In September 2010 I published an article titled "Silver Investing-Is It Too Late at $20." My conclusion was, no. A mere month later, I published another article with a similar title and the same conclusion when the price of silver closed above $24 an ounce. In late January of 2011, when the price of silver had pulled back about 11%, I wrote that this was a great buying opportunity. Other silver analysts were warning of an imminent severe pull back.

In hindsight, silver investing was smart at $20 an ounce, and at $24 an ounce, and at $27 on ounce on the pullback in late January 2011. Actually, determining when it is too late is not a matter of price. I have seen silver price predictions of between $50 and $5,000 per ounce. If one believes a particular prediction, any price significantly below the predicted price will suit your long-term silver investing strategy. But nobody knows at what price silver will top out. There are too many unknowns.

My macro-view is that the U.S. will experience a monetary crisis over the next few years. This monetary crisis of the world's reserve currency will spread around the globe. Assets will flow out of the U.S. dollar and into gold and silver, and propel both skyward. Over time, I believe that the price of silver will rise more than the price of gold by about 300% from current prices. This is the key to the question, "When is it too late to begin silver investing?"

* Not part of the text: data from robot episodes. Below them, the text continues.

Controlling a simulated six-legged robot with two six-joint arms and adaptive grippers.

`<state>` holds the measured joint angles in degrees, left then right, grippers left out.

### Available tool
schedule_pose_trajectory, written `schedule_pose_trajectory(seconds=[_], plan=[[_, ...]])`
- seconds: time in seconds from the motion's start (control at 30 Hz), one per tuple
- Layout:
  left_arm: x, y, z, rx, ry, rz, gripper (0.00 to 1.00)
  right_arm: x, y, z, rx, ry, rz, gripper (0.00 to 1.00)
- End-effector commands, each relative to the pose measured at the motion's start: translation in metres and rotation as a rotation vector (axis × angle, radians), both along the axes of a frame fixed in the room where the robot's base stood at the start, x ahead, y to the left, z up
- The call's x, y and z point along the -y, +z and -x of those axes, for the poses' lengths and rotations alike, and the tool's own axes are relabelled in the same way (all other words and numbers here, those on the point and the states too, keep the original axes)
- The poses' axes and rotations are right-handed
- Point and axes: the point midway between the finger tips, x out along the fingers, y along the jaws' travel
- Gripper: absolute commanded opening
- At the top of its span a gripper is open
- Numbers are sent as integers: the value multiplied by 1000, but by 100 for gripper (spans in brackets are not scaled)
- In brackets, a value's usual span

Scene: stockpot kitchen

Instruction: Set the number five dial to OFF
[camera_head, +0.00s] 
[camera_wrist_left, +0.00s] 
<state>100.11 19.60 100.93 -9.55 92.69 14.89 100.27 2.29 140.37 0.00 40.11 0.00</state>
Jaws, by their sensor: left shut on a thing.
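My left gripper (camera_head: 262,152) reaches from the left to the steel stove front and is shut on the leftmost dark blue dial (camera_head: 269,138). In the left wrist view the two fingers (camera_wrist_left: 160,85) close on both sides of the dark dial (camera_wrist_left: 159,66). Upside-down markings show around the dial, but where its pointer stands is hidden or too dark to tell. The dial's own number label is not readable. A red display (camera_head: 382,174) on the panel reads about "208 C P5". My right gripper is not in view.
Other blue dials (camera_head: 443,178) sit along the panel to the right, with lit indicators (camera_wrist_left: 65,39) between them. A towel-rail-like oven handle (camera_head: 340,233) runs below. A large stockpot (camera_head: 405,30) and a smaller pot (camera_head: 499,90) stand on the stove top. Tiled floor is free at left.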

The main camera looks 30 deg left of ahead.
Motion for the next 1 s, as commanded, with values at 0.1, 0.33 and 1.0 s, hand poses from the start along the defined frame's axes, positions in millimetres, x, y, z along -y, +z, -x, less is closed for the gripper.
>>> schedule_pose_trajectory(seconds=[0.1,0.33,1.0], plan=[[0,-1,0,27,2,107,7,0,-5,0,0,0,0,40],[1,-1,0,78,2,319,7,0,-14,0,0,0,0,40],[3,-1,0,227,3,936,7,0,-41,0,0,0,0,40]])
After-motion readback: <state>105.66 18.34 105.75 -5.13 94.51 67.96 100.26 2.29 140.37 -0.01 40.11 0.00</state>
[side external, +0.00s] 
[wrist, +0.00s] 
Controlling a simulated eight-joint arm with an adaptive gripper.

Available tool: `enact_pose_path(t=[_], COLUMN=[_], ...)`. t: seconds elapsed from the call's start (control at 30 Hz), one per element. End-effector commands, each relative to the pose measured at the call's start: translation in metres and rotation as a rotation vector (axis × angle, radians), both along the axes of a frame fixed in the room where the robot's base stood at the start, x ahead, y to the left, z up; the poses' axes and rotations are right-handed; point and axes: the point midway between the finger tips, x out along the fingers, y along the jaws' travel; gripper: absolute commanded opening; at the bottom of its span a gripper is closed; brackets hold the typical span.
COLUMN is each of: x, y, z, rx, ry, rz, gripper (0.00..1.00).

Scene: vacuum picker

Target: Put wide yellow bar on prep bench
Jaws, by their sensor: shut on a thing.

The price of silver will outperform the price of gold because the gold to silver price ratio is out of whack due to decades of silver price manipulation. For 200 years, the ratio ranged between 15:1 and 20:1. This made good sense since geologists tell us that the earth's crust contains about 17 times more silver than gold. Since 1985 that gold to silver price ratio has been as high as 100:1. The ratio was 46:1 at the beginning of 2011. On tax day 2011, it stands at 35:1. When the price ratio returns to the 200-year norm, the price of silver will have risen twice as much, on a percentage basis, as the price of gold. But it will not stop at the 200-year norm. Things have changed.

Primarily, supply and demand have changed. Industrial demand for silver has increased exponentially the past three decades. In 2010 industrial demand consumed 51% of worldwide production. This ever-increasing industrial demand has resulted in low inventory of physical silver. Less than 10% of the silver mined still exists. On the other hand, over 90% of the gold ever mined still exists, and less than 10% of annual production is used by industrial applications.

As silver investing demand increases, and industrial demand remains flat or also increases, the gold to silver price ratio will drop well below 17:1. I think it may drop below 10:1. But being a conservative guy, I'll stop concentrating on silver when the ratio hits 12:1.